The papers were tabled without consulting staff or trade unions as mandated by the University Management of Change policy. Keele UCU wrote to both Vice-Chancellor Professor Trevor McMillan1 and Senate members2 demanding for the paper to be withdrawn or re-categorised as ‘for discussion’. Keele UCU values the role of Senate as a democratic entity of the university to openly and fairly discuss academic matters but will continue to ensure that appropriate procedure is followed.
As a result of Keele UCU’s action, the proposal was temporarily withdrawn from consideration at Senate. [see letter from Vice-Chancellor Professor Trevor McMillan below3]
We welcome that a vote on the future of Music at Keele has been postponed . However, Music is not yet safe and Keele UCU calls on senior management to commit to preserving the University as a broad-based institution. This entails engaging in a meaningful discussion with colleagues in Music to explore all options for maintaining its viability.
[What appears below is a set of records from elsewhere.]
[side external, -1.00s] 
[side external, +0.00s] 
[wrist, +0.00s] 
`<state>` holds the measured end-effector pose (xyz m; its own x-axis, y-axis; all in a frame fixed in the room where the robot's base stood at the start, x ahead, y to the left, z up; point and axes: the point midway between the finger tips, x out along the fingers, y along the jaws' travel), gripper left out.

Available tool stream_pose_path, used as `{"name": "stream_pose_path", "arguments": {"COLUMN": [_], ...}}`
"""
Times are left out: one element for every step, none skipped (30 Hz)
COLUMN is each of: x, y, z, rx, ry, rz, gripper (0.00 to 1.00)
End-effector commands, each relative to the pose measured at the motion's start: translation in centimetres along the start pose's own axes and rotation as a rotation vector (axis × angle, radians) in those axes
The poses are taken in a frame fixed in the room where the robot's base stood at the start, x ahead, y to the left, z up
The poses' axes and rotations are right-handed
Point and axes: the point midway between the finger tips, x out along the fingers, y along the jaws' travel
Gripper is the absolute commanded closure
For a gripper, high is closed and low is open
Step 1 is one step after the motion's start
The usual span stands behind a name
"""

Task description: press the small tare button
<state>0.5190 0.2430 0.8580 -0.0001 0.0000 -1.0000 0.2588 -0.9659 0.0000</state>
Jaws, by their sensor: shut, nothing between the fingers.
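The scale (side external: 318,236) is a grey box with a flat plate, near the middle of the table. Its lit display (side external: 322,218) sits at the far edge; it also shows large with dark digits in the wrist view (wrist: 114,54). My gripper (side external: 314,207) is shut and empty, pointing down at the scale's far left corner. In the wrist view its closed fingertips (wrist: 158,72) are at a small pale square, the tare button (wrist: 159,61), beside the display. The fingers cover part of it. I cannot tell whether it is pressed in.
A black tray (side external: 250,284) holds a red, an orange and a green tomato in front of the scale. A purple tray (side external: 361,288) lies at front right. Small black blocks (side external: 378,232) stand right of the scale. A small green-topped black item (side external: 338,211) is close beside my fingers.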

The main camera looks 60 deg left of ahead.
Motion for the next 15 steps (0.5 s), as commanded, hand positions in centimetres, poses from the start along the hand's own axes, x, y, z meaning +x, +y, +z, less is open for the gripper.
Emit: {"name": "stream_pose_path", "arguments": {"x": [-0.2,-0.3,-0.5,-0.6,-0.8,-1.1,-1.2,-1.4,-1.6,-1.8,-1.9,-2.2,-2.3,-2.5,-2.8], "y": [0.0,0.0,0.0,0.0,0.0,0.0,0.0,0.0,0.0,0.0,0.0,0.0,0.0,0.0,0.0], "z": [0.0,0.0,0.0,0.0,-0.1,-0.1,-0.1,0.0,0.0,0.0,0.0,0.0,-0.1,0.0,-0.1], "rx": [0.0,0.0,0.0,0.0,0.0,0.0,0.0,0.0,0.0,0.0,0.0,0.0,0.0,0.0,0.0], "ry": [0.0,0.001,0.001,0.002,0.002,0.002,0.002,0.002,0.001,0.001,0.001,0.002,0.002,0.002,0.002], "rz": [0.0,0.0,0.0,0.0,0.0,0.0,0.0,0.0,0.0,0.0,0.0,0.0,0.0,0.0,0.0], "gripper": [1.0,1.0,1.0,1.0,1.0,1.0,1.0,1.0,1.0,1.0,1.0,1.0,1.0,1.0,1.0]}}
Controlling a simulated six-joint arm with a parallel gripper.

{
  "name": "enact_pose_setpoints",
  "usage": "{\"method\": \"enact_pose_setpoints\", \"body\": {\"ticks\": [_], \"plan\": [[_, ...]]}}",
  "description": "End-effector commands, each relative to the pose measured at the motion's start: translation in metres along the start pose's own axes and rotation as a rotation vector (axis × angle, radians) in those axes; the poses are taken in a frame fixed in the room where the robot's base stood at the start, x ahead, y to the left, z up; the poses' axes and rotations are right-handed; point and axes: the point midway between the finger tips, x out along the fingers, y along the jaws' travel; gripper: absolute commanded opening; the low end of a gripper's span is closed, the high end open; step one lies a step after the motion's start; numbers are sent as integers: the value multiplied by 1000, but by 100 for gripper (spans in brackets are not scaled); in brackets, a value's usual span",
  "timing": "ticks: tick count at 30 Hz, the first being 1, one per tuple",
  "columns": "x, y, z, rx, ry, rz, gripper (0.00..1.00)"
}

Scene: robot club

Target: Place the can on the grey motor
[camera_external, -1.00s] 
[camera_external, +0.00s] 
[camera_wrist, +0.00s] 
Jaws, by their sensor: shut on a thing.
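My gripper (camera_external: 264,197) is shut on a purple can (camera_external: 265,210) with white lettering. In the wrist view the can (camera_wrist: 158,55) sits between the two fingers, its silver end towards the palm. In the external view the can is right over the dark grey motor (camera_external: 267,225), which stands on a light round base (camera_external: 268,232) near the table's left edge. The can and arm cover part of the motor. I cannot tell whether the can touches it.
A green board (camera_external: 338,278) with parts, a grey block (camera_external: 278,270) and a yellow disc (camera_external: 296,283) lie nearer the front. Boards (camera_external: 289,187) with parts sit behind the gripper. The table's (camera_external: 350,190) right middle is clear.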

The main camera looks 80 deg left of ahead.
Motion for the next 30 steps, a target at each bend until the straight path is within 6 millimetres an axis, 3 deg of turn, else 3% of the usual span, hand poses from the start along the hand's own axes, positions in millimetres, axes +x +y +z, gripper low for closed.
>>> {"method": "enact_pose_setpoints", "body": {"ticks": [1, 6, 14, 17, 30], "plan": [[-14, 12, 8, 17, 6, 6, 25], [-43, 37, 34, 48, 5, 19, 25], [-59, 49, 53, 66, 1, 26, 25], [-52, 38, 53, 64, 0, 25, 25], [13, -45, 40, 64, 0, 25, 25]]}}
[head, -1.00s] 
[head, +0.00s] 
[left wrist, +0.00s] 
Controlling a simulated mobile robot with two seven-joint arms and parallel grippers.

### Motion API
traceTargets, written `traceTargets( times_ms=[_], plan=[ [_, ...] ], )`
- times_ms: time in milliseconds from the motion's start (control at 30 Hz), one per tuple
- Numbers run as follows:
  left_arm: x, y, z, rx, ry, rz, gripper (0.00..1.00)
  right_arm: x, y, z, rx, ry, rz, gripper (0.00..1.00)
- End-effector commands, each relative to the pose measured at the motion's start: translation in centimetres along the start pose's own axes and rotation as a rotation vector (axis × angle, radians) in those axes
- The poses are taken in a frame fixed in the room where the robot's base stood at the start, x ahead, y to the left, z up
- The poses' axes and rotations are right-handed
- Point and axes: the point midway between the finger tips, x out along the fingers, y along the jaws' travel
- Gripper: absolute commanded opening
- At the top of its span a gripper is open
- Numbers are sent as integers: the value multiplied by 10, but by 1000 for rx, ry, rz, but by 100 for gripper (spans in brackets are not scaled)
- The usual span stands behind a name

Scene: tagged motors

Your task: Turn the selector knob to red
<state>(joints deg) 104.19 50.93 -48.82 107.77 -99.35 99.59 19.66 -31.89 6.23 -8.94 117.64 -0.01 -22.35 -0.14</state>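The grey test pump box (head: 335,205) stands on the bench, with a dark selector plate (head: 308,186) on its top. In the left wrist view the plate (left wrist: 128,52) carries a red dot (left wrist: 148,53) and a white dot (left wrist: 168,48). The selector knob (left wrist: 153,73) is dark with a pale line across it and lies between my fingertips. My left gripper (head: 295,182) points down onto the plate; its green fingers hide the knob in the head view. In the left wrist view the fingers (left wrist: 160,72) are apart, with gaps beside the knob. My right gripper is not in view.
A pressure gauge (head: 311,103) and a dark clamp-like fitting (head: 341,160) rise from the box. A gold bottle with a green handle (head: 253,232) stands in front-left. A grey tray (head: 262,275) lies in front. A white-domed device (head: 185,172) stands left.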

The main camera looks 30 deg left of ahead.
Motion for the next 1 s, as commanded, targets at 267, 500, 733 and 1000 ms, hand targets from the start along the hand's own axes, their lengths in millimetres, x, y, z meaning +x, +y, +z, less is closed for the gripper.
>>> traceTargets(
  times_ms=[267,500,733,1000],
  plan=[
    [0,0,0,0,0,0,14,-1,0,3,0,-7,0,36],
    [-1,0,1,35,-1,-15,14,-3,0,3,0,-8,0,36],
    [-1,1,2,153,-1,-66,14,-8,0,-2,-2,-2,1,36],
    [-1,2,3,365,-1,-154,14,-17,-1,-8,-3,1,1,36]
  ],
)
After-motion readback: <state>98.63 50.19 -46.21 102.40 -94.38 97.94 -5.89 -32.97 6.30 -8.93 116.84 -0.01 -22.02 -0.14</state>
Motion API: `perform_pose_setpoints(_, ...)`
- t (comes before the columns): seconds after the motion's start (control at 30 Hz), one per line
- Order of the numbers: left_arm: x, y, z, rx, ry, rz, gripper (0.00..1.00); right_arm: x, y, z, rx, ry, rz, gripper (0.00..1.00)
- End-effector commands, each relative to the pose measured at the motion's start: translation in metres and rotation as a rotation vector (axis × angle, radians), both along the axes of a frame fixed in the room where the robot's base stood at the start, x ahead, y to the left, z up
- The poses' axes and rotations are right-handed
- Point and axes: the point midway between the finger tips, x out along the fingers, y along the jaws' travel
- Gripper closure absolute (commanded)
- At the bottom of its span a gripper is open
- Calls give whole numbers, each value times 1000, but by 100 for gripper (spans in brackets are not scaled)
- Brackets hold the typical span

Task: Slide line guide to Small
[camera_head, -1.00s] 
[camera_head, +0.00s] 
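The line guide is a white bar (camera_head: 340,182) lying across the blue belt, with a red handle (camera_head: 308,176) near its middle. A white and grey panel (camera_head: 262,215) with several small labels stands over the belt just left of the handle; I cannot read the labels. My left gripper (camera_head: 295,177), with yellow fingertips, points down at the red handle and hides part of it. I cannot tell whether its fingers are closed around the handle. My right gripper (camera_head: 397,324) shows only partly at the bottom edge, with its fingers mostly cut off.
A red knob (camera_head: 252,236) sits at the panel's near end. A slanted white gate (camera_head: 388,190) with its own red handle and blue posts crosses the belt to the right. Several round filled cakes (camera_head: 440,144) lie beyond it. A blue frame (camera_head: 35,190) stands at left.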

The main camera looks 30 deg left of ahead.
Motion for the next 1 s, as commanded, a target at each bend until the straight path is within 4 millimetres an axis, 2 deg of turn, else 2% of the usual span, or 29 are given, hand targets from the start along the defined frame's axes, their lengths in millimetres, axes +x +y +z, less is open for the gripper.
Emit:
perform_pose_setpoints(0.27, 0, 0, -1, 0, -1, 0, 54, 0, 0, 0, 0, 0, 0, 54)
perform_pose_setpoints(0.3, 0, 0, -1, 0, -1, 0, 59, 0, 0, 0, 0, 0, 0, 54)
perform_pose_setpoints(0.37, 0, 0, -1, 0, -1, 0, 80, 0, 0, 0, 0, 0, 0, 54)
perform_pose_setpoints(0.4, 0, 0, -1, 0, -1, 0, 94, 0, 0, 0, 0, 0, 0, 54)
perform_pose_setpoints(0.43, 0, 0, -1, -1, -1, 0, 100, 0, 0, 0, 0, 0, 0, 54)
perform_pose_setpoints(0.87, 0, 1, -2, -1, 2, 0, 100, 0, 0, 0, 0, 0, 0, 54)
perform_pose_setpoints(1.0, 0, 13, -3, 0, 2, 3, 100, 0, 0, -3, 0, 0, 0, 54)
As always, we provide details on our website as a record of the correspondence we have had and for transparency.
Yours in solidarity,
Keele UCU Committee
1) Letter from Keele UCU to Vice-Chancellor Professor Trevor McMillan
30th November 2020
Dear Vice-Chancellor, dear Trevor,
Thank you for taking the time to respond to our letter dated 26th November. Whilst we welcome your commitment to a full and detailed consultation, there appears to be ongoing disagreement between Senior Management and campus unions regarding the scope and substance of the Management of Change Policy.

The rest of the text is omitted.